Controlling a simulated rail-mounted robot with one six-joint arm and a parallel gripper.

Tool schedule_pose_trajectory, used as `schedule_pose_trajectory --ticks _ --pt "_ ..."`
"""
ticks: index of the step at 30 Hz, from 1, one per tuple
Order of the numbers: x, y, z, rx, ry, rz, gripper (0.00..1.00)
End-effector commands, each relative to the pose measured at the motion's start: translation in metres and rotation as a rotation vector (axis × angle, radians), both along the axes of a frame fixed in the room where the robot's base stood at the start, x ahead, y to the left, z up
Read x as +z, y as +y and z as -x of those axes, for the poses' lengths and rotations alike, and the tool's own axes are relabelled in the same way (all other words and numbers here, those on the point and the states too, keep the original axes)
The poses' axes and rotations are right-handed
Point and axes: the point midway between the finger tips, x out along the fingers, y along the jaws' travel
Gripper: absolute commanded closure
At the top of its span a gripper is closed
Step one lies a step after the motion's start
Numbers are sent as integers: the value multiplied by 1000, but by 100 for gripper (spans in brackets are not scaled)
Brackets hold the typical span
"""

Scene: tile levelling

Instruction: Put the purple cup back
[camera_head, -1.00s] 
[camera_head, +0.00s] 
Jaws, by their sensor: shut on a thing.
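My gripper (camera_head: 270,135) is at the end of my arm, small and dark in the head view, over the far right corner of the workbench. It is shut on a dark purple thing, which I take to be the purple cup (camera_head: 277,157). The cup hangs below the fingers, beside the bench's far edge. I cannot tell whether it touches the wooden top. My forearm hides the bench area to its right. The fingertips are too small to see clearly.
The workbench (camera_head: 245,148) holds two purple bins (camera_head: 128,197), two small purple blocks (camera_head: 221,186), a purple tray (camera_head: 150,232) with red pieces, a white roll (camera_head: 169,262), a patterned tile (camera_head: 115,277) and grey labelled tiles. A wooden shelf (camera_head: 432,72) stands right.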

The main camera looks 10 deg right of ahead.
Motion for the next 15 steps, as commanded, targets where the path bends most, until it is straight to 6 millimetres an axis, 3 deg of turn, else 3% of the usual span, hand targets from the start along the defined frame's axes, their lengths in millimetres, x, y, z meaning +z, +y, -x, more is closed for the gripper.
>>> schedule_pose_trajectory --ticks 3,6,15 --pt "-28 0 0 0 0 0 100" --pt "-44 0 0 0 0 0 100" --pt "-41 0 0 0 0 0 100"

> [Direction] Extract, from the material above, each line holding the word "rotations".

> [Written solution]
Read x as +z, y as +y and z as -x of those axes, for the poses' lengths and rotations alike, and the tool's own axes are relabelled in the same way (all other words and numbers here, those on the point and the states too, keep the original axes)
The poses' axes and rotations are right-handed

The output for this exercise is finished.